___ DATASET ENTRIES ___

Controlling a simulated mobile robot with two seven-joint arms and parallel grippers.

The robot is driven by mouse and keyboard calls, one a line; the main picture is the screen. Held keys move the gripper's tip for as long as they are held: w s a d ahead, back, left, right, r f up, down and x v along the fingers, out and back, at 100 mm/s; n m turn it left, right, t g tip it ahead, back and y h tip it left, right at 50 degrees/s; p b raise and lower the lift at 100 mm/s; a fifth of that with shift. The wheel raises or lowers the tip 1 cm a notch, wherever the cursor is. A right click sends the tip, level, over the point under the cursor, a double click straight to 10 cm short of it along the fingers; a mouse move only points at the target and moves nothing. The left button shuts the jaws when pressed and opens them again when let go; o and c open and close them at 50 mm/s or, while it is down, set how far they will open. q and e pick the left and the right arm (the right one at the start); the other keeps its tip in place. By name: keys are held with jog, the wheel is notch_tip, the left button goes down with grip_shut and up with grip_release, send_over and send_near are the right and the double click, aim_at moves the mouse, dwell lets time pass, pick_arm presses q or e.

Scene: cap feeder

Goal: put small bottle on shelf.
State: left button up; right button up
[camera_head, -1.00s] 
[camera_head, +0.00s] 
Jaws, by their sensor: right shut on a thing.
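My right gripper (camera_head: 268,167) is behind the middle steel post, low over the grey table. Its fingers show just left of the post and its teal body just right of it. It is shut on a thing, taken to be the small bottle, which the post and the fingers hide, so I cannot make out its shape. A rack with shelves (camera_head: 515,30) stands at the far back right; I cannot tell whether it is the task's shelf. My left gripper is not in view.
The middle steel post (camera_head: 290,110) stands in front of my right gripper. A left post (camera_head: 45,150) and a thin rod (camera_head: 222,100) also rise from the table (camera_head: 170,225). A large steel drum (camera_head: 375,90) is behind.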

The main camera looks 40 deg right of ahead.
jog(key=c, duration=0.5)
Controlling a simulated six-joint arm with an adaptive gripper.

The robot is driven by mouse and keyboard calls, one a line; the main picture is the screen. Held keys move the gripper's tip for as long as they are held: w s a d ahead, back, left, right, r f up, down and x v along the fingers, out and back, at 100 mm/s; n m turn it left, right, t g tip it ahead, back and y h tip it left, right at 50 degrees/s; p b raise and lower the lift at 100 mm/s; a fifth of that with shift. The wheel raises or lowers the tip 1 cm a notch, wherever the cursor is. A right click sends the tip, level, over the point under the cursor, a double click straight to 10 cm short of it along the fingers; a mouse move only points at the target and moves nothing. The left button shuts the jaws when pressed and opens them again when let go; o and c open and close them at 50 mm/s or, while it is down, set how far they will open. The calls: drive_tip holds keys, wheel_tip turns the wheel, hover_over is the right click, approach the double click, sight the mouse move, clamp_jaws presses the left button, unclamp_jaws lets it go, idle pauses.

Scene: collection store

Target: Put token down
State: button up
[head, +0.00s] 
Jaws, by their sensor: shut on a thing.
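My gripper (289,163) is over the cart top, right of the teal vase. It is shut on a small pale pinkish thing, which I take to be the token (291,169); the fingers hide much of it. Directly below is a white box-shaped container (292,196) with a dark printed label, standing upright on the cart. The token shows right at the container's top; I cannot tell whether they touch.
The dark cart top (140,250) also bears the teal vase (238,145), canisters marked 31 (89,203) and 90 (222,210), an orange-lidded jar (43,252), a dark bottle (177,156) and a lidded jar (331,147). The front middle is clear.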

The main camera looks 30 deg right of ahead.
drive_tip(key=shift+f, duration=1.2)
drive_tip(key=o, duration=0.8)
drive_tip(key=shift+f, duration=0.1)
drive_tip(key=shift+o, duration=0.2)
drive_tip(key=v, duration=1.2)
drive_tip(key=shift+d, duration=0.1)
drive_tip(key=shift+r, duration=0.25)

___

YOUR TASK:
Copy each line of the entries that includes the word "State".

EXERCISE RESPONSE:
State: left button up; right button up
State: button up

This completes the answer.